I wrote last week that the complaints lodged against Draper City Councilwoman Michele Weeks by Mayor Troy Walker and council colleagues were politically motivated because she had run for the Utah Senate as a Democrat.

The fact that she won a council seat in a nonpartisan race might be seen as an insult to leaders of a Republican stronghold such as Draper.

The mayor and council have since called on the city attorney to spend taxpayer money to hire an independent investigator to determine whether Weeks ­— who, incidentally, is running against Walker for mayor this year — improperly used city resources to send personal emails.

Sound familiar?

Well, it seems the Draper brain trust is not so concerned with how emails are being sent if the user is a fellow Republican.

Bill Colbert, who was part of the Republican club on Draper's council until he lost his re-election bid in 2015 and was replaced by Weeks, was subject to a complaint about emails in 2004.

When that occurred, nary a peep came from his council colleagues about any possible improprieties.

An Oct. 28, 2004, Deseret News story noted a complaint against Colbert, alleging that, as a councilman who also was running for the state School Board, he frequently sent emails regarding city business from his official state government site at the Department of Environmental Quality, where he worked as an environmental scientist.

The complaint was filed by his school board opponent, Mark Towner, who accused Colbert of double dipping because he was doing business for the city — for which he was modestly paid as a part-time council member — while on the clock and getting paid by the state for his DEQ gig.

Colbert denied any wrongdoing but said he would bring in his own computer equipment to write Draper business emails and would send them only on his lunch hour.

Colbert signed a conflict-of-interest statement when he was elected to the council in 1999, which stated: "Draper City business will not be conducted during Department of Environmental Quality approved work schedule" and "state-owned equipment will not be used under any circumstance to support Draper City."

Lining up TRAX? • Besides the audacity of winning a council seat after running for the Legislature as a Democrat, Weeks may have further irritated her colleagues by asking uncomfortable questions about an approved large development and its relationship to a homeless-shelter site initially offered by Mayor Walker.

The development, approved last September, was contingent on a TRAX station being built at that location.

The developer won permission to build 1,000 apartments with a hotel and four large office buildings, including retail.

One of the locations Walker offered to donate for a shelter was not far from the proposed development.
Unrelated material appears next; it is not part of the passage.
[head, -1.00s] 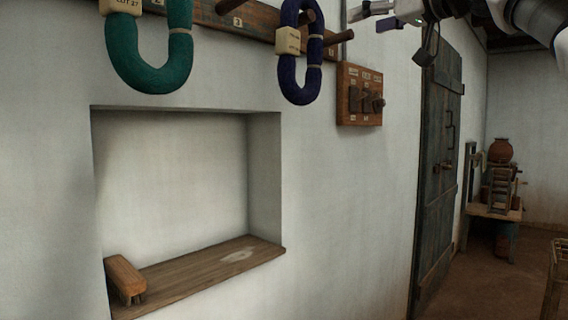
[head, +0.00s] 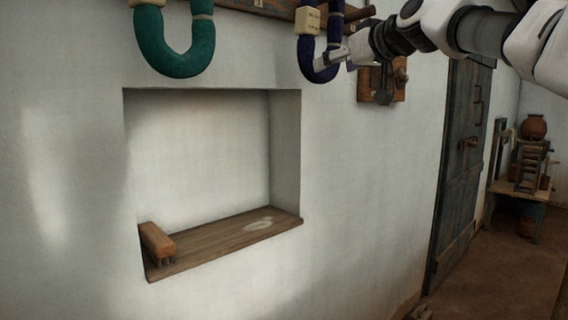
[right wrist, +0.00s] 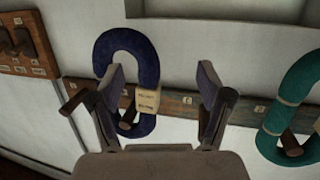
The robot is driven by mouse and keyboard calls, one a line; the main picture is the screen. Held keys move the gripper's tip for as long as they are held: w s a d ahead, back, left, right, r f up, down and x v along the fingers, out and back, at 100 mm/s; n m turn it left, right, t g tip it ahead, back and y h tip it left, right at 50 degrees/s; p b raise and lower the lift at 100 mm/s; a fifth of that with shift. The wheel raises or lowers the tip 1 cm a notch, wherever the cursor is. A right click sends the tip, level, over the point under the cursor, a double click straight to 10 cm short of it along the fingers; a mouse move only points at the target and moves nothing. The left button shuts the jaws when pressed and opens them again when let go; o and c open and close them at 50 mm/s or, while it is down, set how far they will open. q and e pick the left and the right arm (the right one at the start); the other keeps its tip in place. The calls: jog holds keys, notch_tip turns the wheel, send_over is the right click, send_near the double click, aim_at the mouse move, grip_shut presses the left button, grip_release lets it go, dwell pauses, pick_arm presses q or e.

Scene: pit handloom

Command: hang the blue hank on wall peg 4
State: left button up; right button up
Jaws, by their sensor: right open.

Weeks surmised a shelter there would enhance the need for a TRAX extension, making it more likely stations would be built along the way. Walker sits on the Utah Transit Authority board.

Draper eventually withdrew its offer to donate land for the shelter because of backlash from its residents. Whether the offer had anything to do with the proposed development is only speculative.

But the fact that Weeks brought it up among constituents has not earned her any new friends on the council.